Return the entries below in their exact form, leaving the pictures out.

(Robot episode rows)
>> BEGIN

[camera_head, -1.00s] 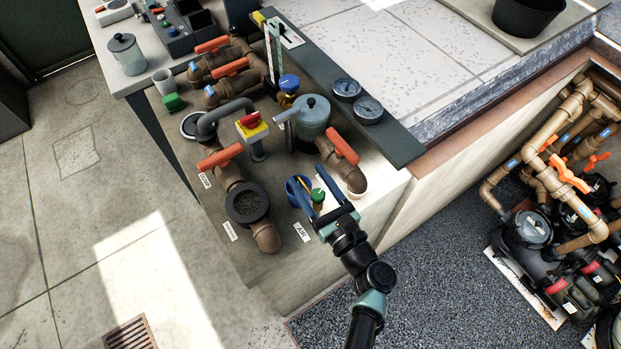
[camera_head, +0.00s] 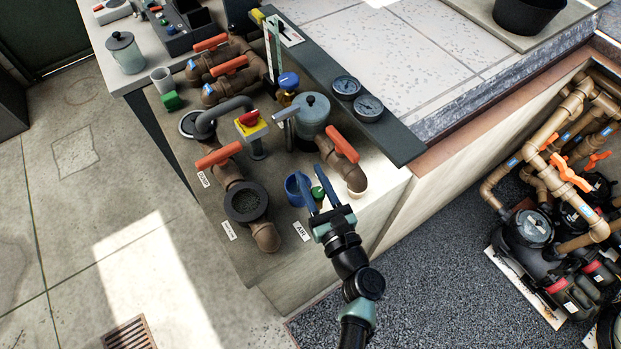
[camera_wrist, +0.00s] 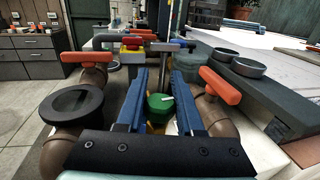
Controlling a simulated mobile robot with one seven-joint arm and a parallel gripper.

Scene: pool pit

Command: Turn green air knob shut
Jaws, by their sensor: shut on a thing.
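The green air knob (camera_head: 317,193) stands near the front corner of the bench, behind the AIR label (camera_head: 301,232). In the wrist view the green knob (camera_wrist: 160,106) sits between my two blue fingers, with a short white mark on its top. My gripper (camera_head: 309,194) reaches in from the front right, its fingers on either side of the knob. My gripper (camera_wrist: 160,90) is shut on the knob.
An orange-handled valve (camera_head: 343,148) stands close behind on the right. A dark round pipe opening (camera_head: 246,202) and another orange handle (camera_head: 219,156) are to the left. A red knob on a yellow box (camera_head: 250,120) stands behind. Two gauges (camera_head: 368,106) lie on the dark ledge.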

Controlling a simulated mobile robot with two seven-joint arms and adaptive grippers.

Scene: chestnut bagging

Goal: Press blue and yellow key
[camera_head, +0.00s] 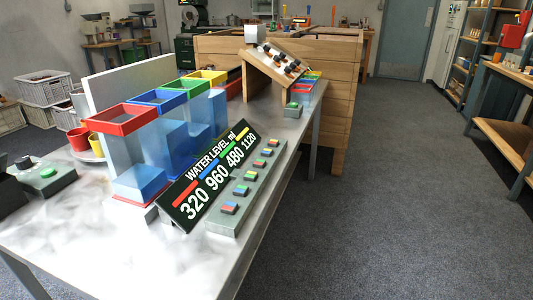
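A grey key panel (225,222) lies along the right edge of the metal table, with a row of several two-coloured keys. The nearest key (229,208) shows red and blue, and the one beyond it (241,190) shows green and blue. The farther keys (259,164) are small, with red, green and yellow patches. I cannot tell for certain which one is blue and yellow, or whether any is pressed. Neither of my grippers is in view.
A black "WATER LEVEL ml" sign (212,178) stands left of the keys. Behind it stand clear tanks with red (121,119), blue, green and yellow rims. A grey box with a green button (47,174) is at left. The floor (390,210) to the right is clear.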

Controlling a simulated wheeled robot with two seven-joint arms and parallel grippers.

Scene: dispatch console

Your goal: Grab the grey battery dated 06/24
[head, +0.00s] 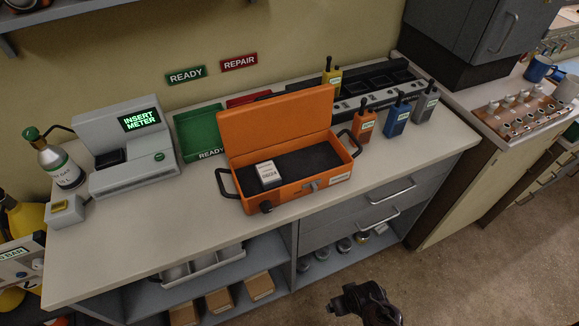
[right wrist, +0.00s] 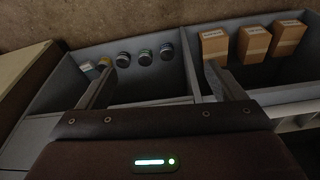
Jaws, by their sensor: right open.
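An open orange case (head: 290,198) stands on the counter with its lid raised at the back. A small light-grey battery (head: 268,174) stands in the left part of its dark foam; the print on its label is too small to read surely. My right gripper (head: 350,302) is at the bottom of the head view, in front of the counter and well below the case. In the right wrist view the right gripper (right wrist: 158,72) is open, with nothing between its fingers. My left gripper is not in view.
A grey meter (head: 130,155) stands left of the case and a green tray (head: 200,132) behind it. Orange (head: 363,125), blue (head: 397,118) and grey (head: 424,104) radios stand to the right. Shelves below hold cardboard boxes (right wrist: 254,42) and jars.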

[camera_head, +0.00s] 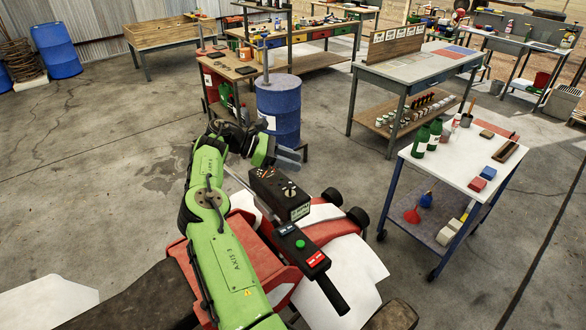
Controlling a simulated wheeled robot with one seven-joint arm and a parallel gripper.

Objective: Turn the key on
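A black control box (276,186) stands on the red machine in the middle of the camera_head view. Small light fittings show on its upper face. A key is too small to tell apart from them. A second black panel (304,250) with a green button and red and blue labels lies just below and to the right of it. My green arm reaches up from the bottom and bends at the wrist. My gripper (287,159) is above and behind the control box, apart from it, pointing right. Its fingers are small and grey, and their opening is unclear.
The blue barrel (279,108) stands close behind my gripper. A white-topped trolley (459,161) with bottles and blocks is to the right. Workbenches, including a grey-topped one (421,68), stand farther back. The concrete floor at left is open.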

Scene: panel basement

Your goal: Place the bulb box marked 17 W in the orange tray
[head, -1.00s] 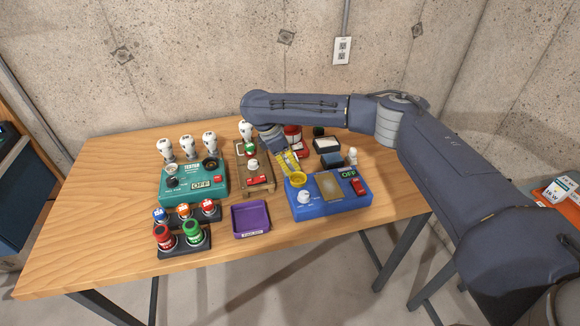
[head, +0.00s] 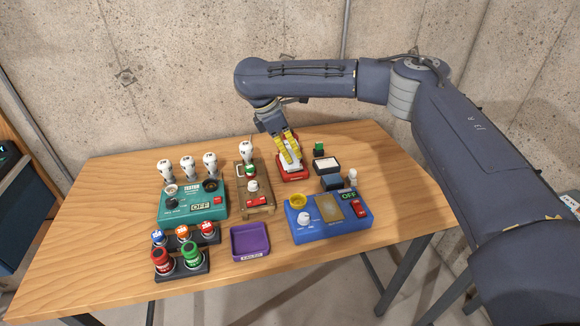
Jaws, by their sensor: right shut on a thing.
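My right gripper (head: 289,153) has yellow fingers and reaches down at the back of the wooden table. It is shut on a part of a red and white device (head: 293,177); the fingers hide the part they grip. No box that I can read as 17 W is in view. At the right edge, beside my right arm, only a sliver of white boxes (head: 572,202) shows, cut off by the picture edge. The orange tray cannot be made out now. My left gripper is not in view.
A concrete wall (head: 150,60) rises behind. The table's front left is bare.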

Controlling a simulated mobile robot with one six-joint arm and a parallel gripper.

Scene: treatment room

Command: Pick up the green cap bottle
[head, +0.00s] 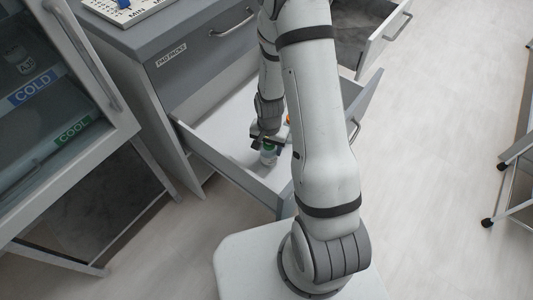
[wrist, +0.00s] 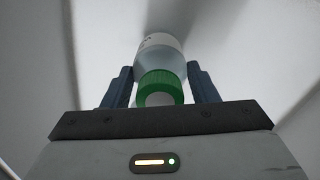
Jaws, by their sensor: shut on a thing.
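The green cap bottle (wrist: 161,65) is between the two dark fingers of my gripper (wrist: 162,88) in the wrist view. Its green cap (wrist: 160,84) faces the camera, and its pale body with a white label extends beyond. The fingers are shut on it. I cannot tell whether the bottle touches the drawer floor.
An orange object (head: 289,119) shows partly beside my arm in the drawer. Drawer walls surround my gripper closely. Another open drawer (head: 372,35) is at the upper right. A glass-door cabinet (head: 60,100) labelled COLD and COOL stands left. A wheeled stand (head: 512,180) is far right.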

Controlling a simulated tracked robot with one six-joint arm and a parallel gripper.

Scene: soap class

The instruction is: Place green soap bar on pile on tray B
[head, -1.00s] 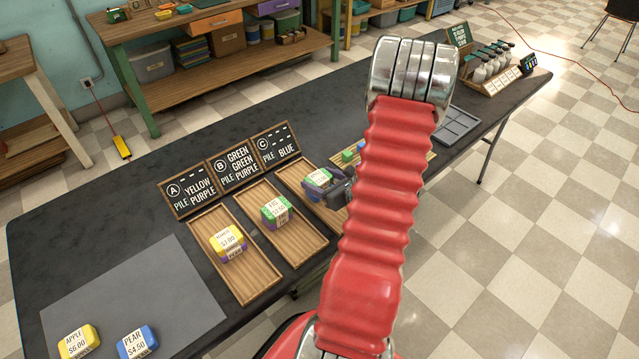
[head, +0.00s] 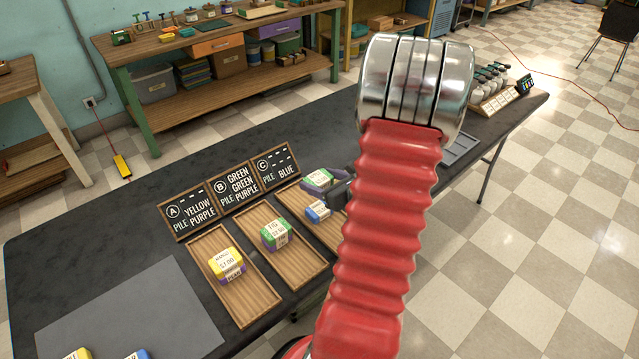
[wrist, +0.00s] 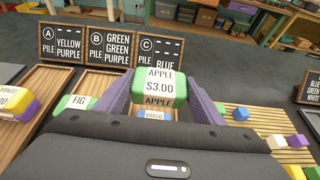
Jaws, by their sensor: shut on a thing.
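My gripper (wrist: 153,100) is shut on a green soap bar (wrist: 154,85) with a white label reading APPLE $3.00. In the head view the held green bar (head: 318,178) is above the right-hand tray C, partly hidden by my arm. Tray B (head: 290,272), the middle wooden tray, carries a pile with a green bar (head: 274,231) on top and purple showing below. That pile's green bar labelled FIG (wrist: 80,102) shows left of my gripper in the wrist view. The sign for B (head: 233,177) reads green, green, purple.
Tray A (head: 246,302) holds a yellow bar (head: 226,260) on purple. Tray C (head: 296,197) holds a blue bar (head: 318,211) below my gripper. A slatted rack with coloured pieces (wrist: 241,114) is at the right. A grey mat (head: 130,310) lies front left.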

>> END

Solution.
[camera_head, -1.00s] 
[camera_head, +0.00s] 
[camera_wrist, +0.00s] 
Controlling a simulated mobile robot with one seven-joint arm and a parallel gripper.

Scene: pool pit

Command: Turn green air knob shut
Jaws, by their sensor: shut on a thing.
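The green air knob (camera_head: 317,193) stands near the front corner of the bench, behind the AIR label (camera_head: 301,232). In the wrist view the green knob (camera_wrist: 160,106) sits between my two blue fingers, with a short white mark on its top. My gripper (camera_head: 309,194) reaches in from the front right, its fingers on either side of the knob. My gripper (camera_wrist: 160,90) is shut on the knob.
An orange-handled valve (camera_head: 343,148) stands close behind on the right. A dark round pipe opening (camera_head: 246,202) and another orange handle (camera_head: 219,156) are to the left. A red knob on a yellow box (camera_head: 250,120) stands behind. Two gauges (camera_head: 368,106) lie on the dark ledge.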

Controlling a simulated mobile robot with two seven-joint arms and adaptive grippers.

Scene: chestnut bagging

Goal: Press blue and yellow key
[camera_head, +0.00s] 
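A grey key panel (225,222) lies along the right edge of the metal table, with a row of several two-coloured keys. The nearest key (229,208) shows red and blue, and the one beyond it (241,190) shows green and blue. The farther keys (259,164) are small, with red, green and yellow patches. I cannot tell for certain which one is blue and yellow, or whether any is pressed. Neither of my grippers is in view.
A black "WATER LEVEL ml" sign (212,178) stands left of the keys. Behind it stand clear tanks with red (121,119), blue, green and yellow rims. A grey box with a green button (47,174) is at left. The floor (390,210) to the right is clear.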

Controlling a simulated wheeled robot with two seven-joint arms and parallel grippers.

Scene: dispatch console

Your goal: Grab the grey battery dated 06/24
[head, +0.00s] 
[right wrist, +0.00s] 
Jaws, by their sensor: right open.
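An open orange case (head: 290,198) stands on the counter with its lid raised at the back. A small light-grey battery (head: 268,174) stands in the left part of its dark foam; the print on its label is too small to read surely. My right gripper (head: 350,302) is at the bottom of the head view, in front of the counter and well below the case. In the right wrist view the right gripper (right wrist: 158,72) is open, with nothing between its fingers. My left gripper is not in view.
A grey meter (head: 130,155) stands left of the case and a green tray (head: 200,132) behind it. Orange (head: 363,125), blue (head: 397,118) and grey (head: 424,104) radios stand to the right. Shelves below hold cardboard boxes (right wrist: 254,42) and jars.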

[camera_head, +0.00s] 
Controlling a simulated wheeled robot with one seven-joint arm and a parallel gripper.

Objective: Turn the key on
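A black control box (276,186) stands on the red machine in the middle of the camera_head view. Small light fittings show on its upper face. A key is too small to tell apart from them. A second black panel (304,250) with a green button and red and blue labels lies just below and to the right of it. My green arm reaches up from the bottom and bends at the wrist. My gripper (287,159) is above and behind the control box, apart from it, pointing right. Its fingers are small and grey, and their opening is unclear.
The blue barrel (279,108) stands close behind my gripper. A white-topped trolley (459,161) with bottles and blocks is to the right. Workbenches, including a grey-topped one (421,68), stand farther back. The concrete floor at left is open.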

Scene: panel basement

Your goal: Place the bulb box marked 17 W in the orange tray
[head, -1.00s] 
[head, +0.00s] 
Jaws, by their sensor: right shut on a thing.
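My right gripper (head: 289,153) has yellow fingers and reaches down at the back of the wooden table. It is shut on a part of a red and white device (head: 293,177); the fingers hide the part they grip. No box that I can read as 17 W is in view. At the right edge, beside my right arm, only a sliver of white boxes (head: 572,202) shows, cut off by the picture edge. The orange tray cannot be made out now. My left gripper is not in view.
A concrete wall (head: 150,60) rises behind. The table's front left is bare.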

Controlling a simulated mobile robot with one six-joint arm and a parallel gripper.

Scene: treatment room

Command: Pick up the green cap bottle
[head, +0.00s] 
[wrist, +0.00s] 
Jaws, by their sensor: shut on a thing.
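The green cap bottle (wrist: 161,65) is between the two dark fingers of my gripper (wrist: 162,88) in the wrist view. Its green cap (wrist: 160,84) faces the camera, and its pale body with a white label extends beyond. The fingers are shut on it. I cannot tell whether the bottle touches the drawer floor.
An orange object (head: 289,119) shows partly beside my arm in the drawer. Drawer walls surround my gripper closely. Another open drawer (head: 372,35) is at the upper right. A glass-door cabinet (head: 60,100) labelled COLD and COOL stands left. A wheeled stand (head: 512,180) is far right.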

Controlling a simulated tracked robot with one six-joint arm and a parallel gripper.

Scene: soap class

The instruction is: Place green soap bar on pile on tray B
[head, -1.00s] 
[head, +0.00s] 
[wrist, +0.00s] 
Jaws, by their sensor: shut on a thing.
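My gripper (wrist: 153,100) is shut on a green soap bar (wrist: 154,85) with a white label reading APPLE $3.00. In the head view the held green bar (head: 318,178) is above the right-hand tray C, partly hidden by my arm. Tray B (head: 290,272), the middle wooden tray, carries a pile with a green bar (head: 274,231) on top and purple showing below. That pile's green bar labelled FIG (wrist: 80,102) shows left of my gripper in the wrist view. The sign for B (head: 233,177) reads green, green, purple.
Tray A (head: 246,302) holds a yellow bar (head: 226,260) on purple. Tray C (head: 296,197) holds a blue bar (head: 318,211) below my gripper. A slatted rack with coloured pieces (wrist: 241,114) is at the right. A grey mat (head: 130,310) lies front left.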

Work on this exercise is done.